Echoes of a Shofar

Posted on September 14, 2010

I wish you a Shana Tova, a happy and healthy new year and a Gmar Chatima Tova. I am pleased to share with you the timely and heroic story Echoes of a Shofar, a new short film from Toldot Yisrael.

80 years ago, at the end of Yom Kippur’s Neilah (closing) service at the Kotel, 26 year old Moshe Segal blew the shofar. He was promptly arrested and taken to jail, still fasting. He was only released when Rav Kook, the Chief Rabbi, interceded later that night.

What was his crime?

In the aftermath of the Arab riots throughout Palestine in 1929, the British convened a commission of inquiry to investigate the cause of the unrest. The Shaw Commission’s recommendations granted the Arabs absolute ownership of the Western Wall and adjacent property. Jews were forbidden to bring Torah scrolls to the Kotel, to pray loudly, or to blow the Shofar, so as not to offend the Arab population.

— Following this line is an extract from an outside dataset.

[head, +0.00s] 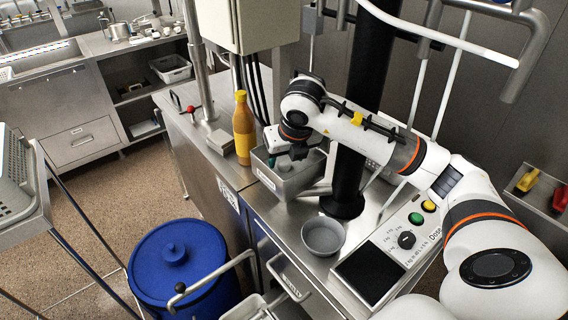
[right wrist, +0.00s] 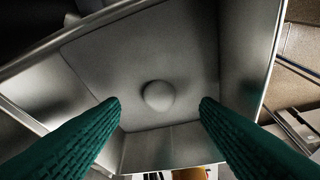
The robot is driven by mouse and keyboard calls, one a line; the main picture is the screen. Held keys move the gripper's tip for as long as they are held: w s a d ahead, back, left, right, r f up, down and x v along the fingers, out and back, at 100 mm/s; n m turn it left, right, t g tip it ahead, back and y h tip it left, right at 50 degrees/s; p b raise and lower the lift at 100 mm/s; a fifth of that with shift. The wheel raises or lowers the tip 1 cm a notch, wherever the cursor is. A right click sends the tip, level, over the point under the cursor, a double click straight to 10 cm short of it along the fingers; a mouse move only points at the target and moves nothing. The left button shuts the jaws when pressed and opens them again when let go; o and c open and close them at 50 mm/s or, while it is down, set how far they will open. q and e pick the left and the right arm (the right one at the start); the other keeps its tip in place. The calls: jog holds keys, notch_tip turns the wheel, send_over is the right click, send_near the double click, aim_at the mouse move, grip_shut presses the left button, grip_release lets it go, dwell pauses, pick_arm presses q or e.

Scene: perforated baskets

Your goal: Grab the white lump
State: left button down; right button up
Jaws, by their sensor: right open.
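The white lump (right wrist: 158,95) is a small pale round dome on the bottom of a grey metal basket (head: 291,187). In the right wrist view it shows between and beyond the two green fingertips, with a gap on each side. The same basket's walls surround it in that view (right wrist: 245,60). My right gripper (head: 288,158) is open and empty, reaching down into the basket from above; its fingers (right wrist: 160,103) do not touch the lump. In the head view the lump cannot be made out with certainty. My left gripper is not in view.
A yellow-orange bottle (head: 243,128) stands just left of the basket. A round grey bowl (head: 323,236) and a panel with buttons (head: 407,239) are in front. A black column (head: 352,130) rises behind. A blue lidded drum (head: 178,262) stands on the floor.

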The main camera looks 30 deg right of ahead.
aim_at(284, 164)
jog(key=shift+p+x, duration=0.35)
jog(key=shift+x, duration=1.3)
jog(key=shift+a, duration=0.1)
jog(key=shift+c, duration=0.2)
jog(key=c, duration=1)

Despite this restriction, for the next seventeen years, the shofar was sounded at the Kotel every Yom Kippur. Shofars were smuggled in to the Kotel where brave teenagers defiantly blew them at the conclusion of the fast. Some managed to get away – others were captured and sent to jail for up to six months.

Six of these men are still alive.

Two weeks ago, these six men returned to the scene of their “crime”. Armed with shofars, they recounted their individual stories and blew shofar again at the Kotel.

Their powerful and inspiring story is told in Echoes of a Shofar, the first installment in the “Eyewitness 1948” short film series produced by Toldot Yisrael and the History Channel.